研究課題/領域番号 |
18H03660
|
研究機関 | 神戸大学 |
研究代表者 |
稲垣 成哲 神戸大学, 人間発達環境学研究科, 教授 (70176387)
|
研究分担者 |
溝口 博 東京理科大学, 理工学部機械工学科, 教授 (00262113)
生田目 美紀 筑波技術大学, 産業技術学部, 教授 (20320624)
増本 康平 神戸大学, 人間発達環境学研究科, 准教授 (20402985)
楠 房子 多摩美術大学, 美術学部, 教授 (40192025)
小川 義和 独立行政法人国立科学博物館, 連携推進学習センター, センター長 (60233433)

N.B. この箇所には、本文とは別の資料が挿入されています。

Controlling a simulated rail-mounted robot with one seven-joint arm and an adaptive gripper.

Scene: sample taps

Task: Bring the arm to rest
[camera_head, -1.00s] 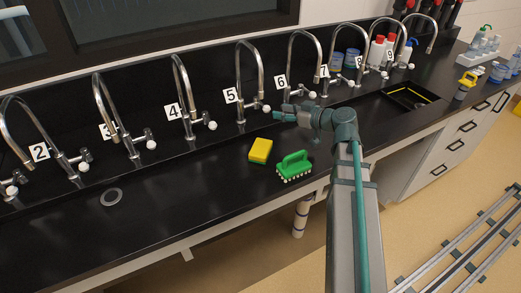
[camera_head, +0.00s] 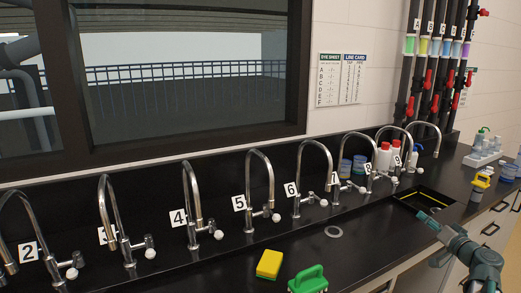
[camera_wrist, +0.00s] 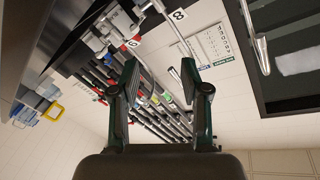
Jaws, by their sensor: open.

小林 真 筑波技術大学, 保健科学部, 准教授 (60291853)
加藤 伸子 筑波技術大学, 産業技術学部, 教授 (90279555)
杉本 雅則 北海道大学, 情報科学研究院, 教授 (90280560)
|
研究期間 (年度) |
2018-04-01 – 2022-03-31
|
キーワード | 科学教育 / 科学系博物館 / ユニバーサルデザイン / 展示手法 / 学習支援 |
研究実績の概要 |
本研究の目的は,科学系博物館における感覚障害者(視覚・聴覚)向けの学習保障ガイドラインの体系化とその展示技法の開発,さらに具体例としての学習保障実践モデルの提案を行うことである。本研究の第2年次である2019年度の研究実績の概要は以下の通りであった。 (1)展示学習理論及び展示手法の精緻化:国際会議(CSEDU2019, EDMEDIA2019)での議論を整理し,検討するとともに,前年度における国立科学博物館等での予備的評価(ワークショップ)の結果を分析し,展示学習理論及び展示手法を整理し,ユニバーサルな展示手法の候補として漫画表現法を検討した。 (2)科学博物館等での実証実験の実施:前項で着目した漫画表現法の有効性について,豊橋市自然史博物館において,一般来館者を対象とした本格的な実証実験を実施した(2019年9月)。そこでは約150名の参加者を対象に質問紙調査,面接調査等を実施することができ,展示解説の手法としての漫画表現法の優位性を認めることができた。 (3)各大学での実証実験の実施:前項と平行して,主に神戸大学において,視線計測等の測定技術を用いた展示手法についての実験的な研究を展開した。また,筑波技術大学においても,HMD等の新しい機器やソフトウェアを利用した展示支援手法を開発し,実験的な研究を蓄積した。東京理科大では多摩美術大学と共同で,聴覚障害者用に床面投影型コンテンツの制御や非接触視線推定などの技術を開発した。視覚障害についても,筑波技術大学において,介助者との関係を再検討する試みが行われた。 (4)研究成果発表:各研究の研究成果は,国内外の学会,例えば,ICST, ICOM-Kyoto等で発表された。とくに,研究成果の中間まとめとして,日本科学教育学会年会において課題研究を開催し,代表者・分担者による6件の発表を組織し,広く学会からの外部中間評価を受けた。
|
現在までの達成度 (区分) |
現在までの達成度 (区分)
2: おおむね順調に進展している
理由
本研究課題の進捗状況については,おおむね順調に進展していると判断している。 理由は主に次の3点である。 (1)展示支援手法の基礎技術の開発が進展した。これは例えば,聴覚障害者向けのHMD等による展示支援の技法,床面投影,鑑賞者位置測定などの技術開発ができたこと。 (2)技術開発に並行して,障害者の方々を対象とした各種ワークショプを実施し,スペシャルニーズがどこにあるかを検討し,質的に分析できていること。 (3)成果発表が,国内外において活発に展開されたことに。とくに海外のCHI PLAYやICSTでの発表がなされたこと。
|
今後の研究の推進方策 |
今後の研究課題の推進方策については,以下の点を挙げることができる。 (1)開発してきた展示支援手法を統合し,より具体的な支援場面での実証実験を行う。 (2)引き続き,評価実験を継続するが,これについては,コロナ禍のため変更を余儀無くされる場合も想定して,評価の対象を臨機応変に考える。 (3)研究成果について,本研究課題も後半になるので,ジャーナル論文化,国際会議への投稿など発表についても,さらに本格的に取り組む。